Efficient editing follows a consistent workflow. Start with culling, identifying which images deserve time and which should be deleted or ignored. Apply basic corrections to keepers: exposure, white balance, and cropping. Then refine selected images with more attention: local adjustments, noise reduction, and final polish.

Non-destructive editing preserves your original files. Many programs work on copies or store adjustments as instructions separate from image data, allowing you to revisit and revise decisions later. This flexibility is valuable; your aesthetic preferences evolve, and the ability to re-edit old work with improved skills extends the value of your photographic archive.

Why This Lesson Matters

Post-processing completes your creative control over the photographic process. Without it, you surrender final interpretation to your camera's automated processing. Even photographers who prefer minimal editing benefit from understanding what processing does and making conscious choices about how their images are rendered.

Post-processing skills also enable consistent results. By developing personal editing approaches, your work develops a recognizable style. This consistency matters for professional work, personal portfolios, and the simple satisfaction of producing images that consistently match your vision.

Step-by-Step Tutorial

Import and Organize

Transfer images from your camera to your computer in an organized folder structure. Use dates, locations, or project names to create a system you can maintain. Add keywords or ratings to help locate specific images later. Organization invested now saves hours of searching in the future.

Cull Your Images

Review all images quickly, identifying clear rejects and clear favorites. Delete obviously failed shots, out-of-focus images, and redundant duplicates. Flag or rate promising images for further attention. This triage prevents wasting time editing images that will never be used.

Make Global Adjustments

Select an image for editing. Start with white balance to establish accurate colors. Adjust exposure until highlights and shadows show detail. Set contrast to your preference, typically modest increases for most images. Fine-tune with highlight and shadow sliders to recover detail in bright or dark areas.

Apply Local Adjustments

Identify areas needing targeted correction. Perhaps the sky is too bright relative to the landscape, or a face needs brightening. Use graduated filters, radial filters, or adjustment brushes to apply corrections only where needed. Blend adjustments smoothly to avoid obvious manipulation.

Finish with Sharpening and Noise Reduction

Apply appropriate sharpening for your intended output size. Reduce noise if visible, balancing noise reduction against detail preservation. Export the finished image in appropriate format and resolution for its intended use, whether web display, printing, or archival storage.

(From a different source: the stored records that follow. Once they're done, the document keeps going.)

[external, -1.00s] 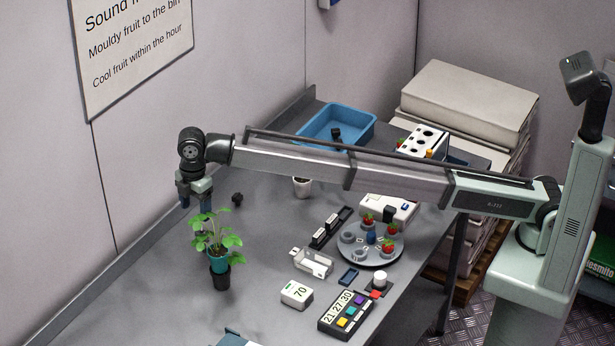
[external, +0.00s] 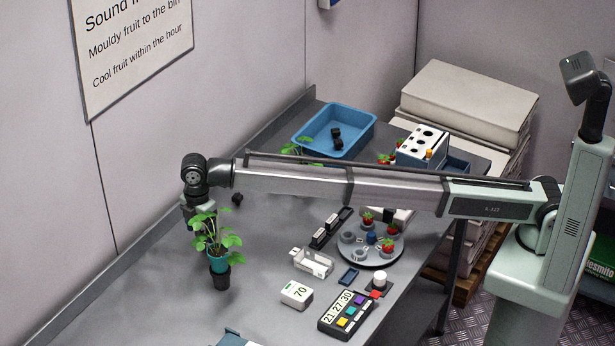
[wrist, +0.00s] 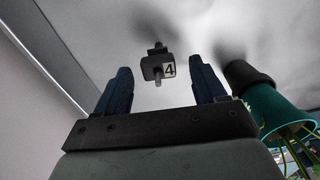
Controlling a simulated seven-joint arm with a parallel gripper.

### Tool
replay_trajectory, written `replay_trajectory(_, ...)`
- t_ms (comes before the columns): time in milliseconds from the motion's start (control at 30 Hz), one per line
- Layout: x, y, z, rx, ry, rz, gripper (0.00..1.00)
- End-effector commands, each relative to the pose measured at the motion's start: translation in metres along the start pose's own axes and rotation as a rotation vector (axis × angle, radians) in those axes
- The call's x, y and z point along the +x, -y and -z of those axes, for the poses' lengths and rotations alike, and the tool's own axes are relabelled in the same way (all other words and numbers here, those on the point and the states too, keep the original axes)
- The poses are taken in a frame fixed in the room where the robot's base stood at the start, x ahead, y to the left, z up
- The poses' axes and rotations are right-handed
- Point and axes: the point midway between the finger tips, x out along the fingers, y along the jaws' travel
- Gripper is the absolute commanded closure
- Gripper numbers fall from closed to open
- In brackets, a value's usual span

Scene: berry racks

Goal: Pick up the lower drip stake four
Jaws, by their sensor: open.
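Drip stake four (wrist: 158,67) is a small dark block with a white "4" label and a thin rod through it. In the wrist view it shows beyond my gripper (wrist: 160,82), between the lines of its two blue fingers and apart from them. The fingers are open and empty. In the external view my gripper (external: 196,213) hangs over the table near the wall, partly behind plant leaves. A small dark thing (external: 237,198) on the table to its right may be this stake; its label is too small to read there.
A leafy plant in a teal pot (external: 218,264) on a black pot (external: 221,279) stands close by my gripper. A blue tray (external: 358,136) holds dark pieces at the back. A round plate (external: 371,258) with berries is to the right.

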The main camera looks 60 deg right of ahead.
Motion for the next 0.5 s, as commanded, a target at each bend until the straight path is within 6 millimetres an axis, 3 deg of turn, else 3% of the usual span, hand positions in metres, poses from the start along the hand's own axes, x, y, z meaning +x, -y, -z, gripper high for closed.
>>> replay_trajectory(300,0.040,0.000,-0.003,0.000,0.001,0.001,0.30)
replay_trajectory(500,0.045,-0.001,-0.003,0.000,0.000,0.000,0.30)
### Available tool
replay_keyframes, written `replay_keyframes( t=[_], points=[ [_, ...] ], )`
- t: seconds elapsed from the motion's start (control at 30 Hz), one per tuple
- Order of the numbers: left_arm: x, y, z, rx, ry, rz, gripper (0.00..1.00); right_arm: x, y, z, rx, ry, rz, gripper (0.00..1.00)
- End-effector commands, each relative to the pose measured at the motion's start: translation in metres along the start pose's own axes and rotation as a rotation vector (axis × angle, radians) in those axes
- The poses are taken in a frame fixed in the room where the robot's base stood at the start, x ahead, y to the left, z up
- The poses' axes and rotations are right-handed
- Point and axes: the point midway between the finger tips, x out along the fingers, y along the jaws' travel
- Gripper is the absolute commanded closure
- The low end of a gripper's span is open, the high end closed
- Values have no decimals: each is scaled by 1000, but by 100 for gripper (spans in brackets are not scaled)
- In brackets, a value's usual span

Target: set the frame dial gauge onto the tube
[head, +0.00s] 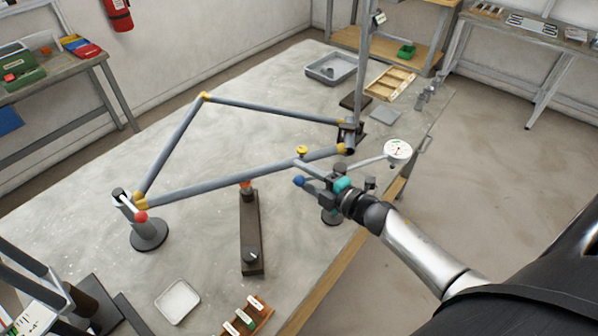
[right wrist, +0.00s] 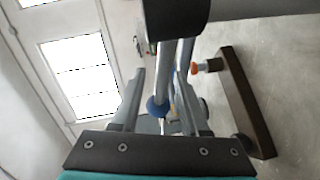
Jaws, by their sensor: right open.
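The dial gauge (head: 397,149) has a round white face and sits at the right end of a thin arm, right of the frame in the head view. The arm runs back toward my right gripper (head: 308,178). A blue ball (head: 298,181) shows by the fingertips; in the right wrist view the ball (right wrist: 157,107) lies between the two spread fingers (right wrist: 162,90). The gripper is open, below the lower frame tube (head: 225,180). A round dark base (head: 330,216) is partly hidden under it. My left gripper is not seen.
The grey frame is clamped at a left stand (head: 148,234) and a rear post (head: 350,132). A dark bar (head: 251,235) stands below the tube. A white tray (head: 177,301) and a wooden rack (head: 247,318) lie in front.

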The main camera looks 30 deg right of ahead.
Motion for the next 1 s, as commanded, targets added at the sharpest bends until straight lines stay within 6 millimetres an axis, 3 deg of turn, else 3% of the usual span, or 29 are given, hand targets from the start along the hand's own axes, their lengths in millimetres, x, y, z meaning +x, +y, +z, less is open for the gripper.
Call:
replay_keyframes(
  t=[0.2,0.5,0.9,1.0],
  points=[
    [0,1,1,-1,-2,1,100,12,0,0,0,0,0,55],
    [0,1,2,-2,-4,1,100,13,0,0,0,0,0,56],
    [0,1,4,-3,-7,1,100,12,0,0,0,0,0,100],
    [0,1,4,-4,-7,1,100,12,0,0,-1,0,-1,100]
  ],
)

Common Mistakes and Misunderstandings

Over-Processing

Excessive adjustments produce unnatural-looking images with haloed edges, oversaturated colors, or artificial tones. When editing, less is usually more. Step away from images before finalizing; fresh eyes often reveal that adjustments have gone too far. Compare processed images to unprocessed versions to maintain perspective.

Editing on Uncalibrated Monitors

If your monitor displays colors inaccurately, your edits will be based on false information. Images that look perfect on your screen may appear wrong elsewhere. Monitor calibration devices are worthwhile investments for serious editing. At minimum, view finished work on multiple devices before publishing.

Neglecting File Management

Thousands of photographs quickly become unmanageable without organization. Establish a folder structure and naming convention before your archive grows unwieldy. Back up files to multiple locations; storage devices fail, and losing your photographic archive would be devastating.

Practical Example or Scenario

You have returned from a landscape photography trip with hundreds of images. Following your workflow, you import all files into organized folders by date and location. During initial culling, you eliminate obvious failures and duplicates, reducing your selection to perhaps 50 images worth editing.

Selecting a promising sunrise image, you begin global adjustments. The RAW file appears flat and slightly underexposed, as intended when shooting to preserve highlights. You increase exposure moderately and adjust white balance slightly warmer to enhance the sunrise colors. Adding contrast and clarity brings out texture in the clouds and foreground rocks.

The sky looks good, but the foreground rocks appear too dark. Using a graduated filter, you increase exposure just in the lower third of the image, balancing the scene. A radial filter brightens a particularly interesting rock formation, drawing attention to your main subject. Modest vibrance adjustment enhances colors without appearing artificial.

Finally, you apply noise reduction to smooth shadow areas where high ISO introduced slight grain, and sharpening to enhance detail. The finished image matches your memory of the scene far better than the unprocessed RAW file could suggest. Processing time was under five minutes because you followed an efficient workflow and made deliberate, moderate adjustments.

Developing Your Style

As you gain experience, you will develop preferences for how you process images. Some photographers favor bold, saturated looks while others prefer subtle, desaturated tones. Some embrace high contrast; others prefer soft, even lighting. There is no correct answer. Developing consistent processing preferences creates a recognizable personal style that distinguishes your work.

Lesson Summary

  • Post-processing realizes your creative vision, not fixes bad photographs
  • RAW files provide superior editing flexibility compared to JPEG
  • Global adjustments affect the entire image; local adjustments target specific areas
  • An efficient workflow includes importing, culling, adjusting, and exporting
  • Moderate adjustments typically produce more natural results than extreme processing
  • Organization and backup protect your photographic archive
  • Developing consistent processing preferences creates your personal style

Course Complete

Congratulations on completing the Photography Mastery course. You now have a solid foundation in camera operation, exposure control, composition, lighting, specific genres, and post-processing. The real journey begins as you apply these concepts through practice. Photography is a lifelong pursuit of learning and discovery. Continue shooting, experimenting, and developing your unique vision.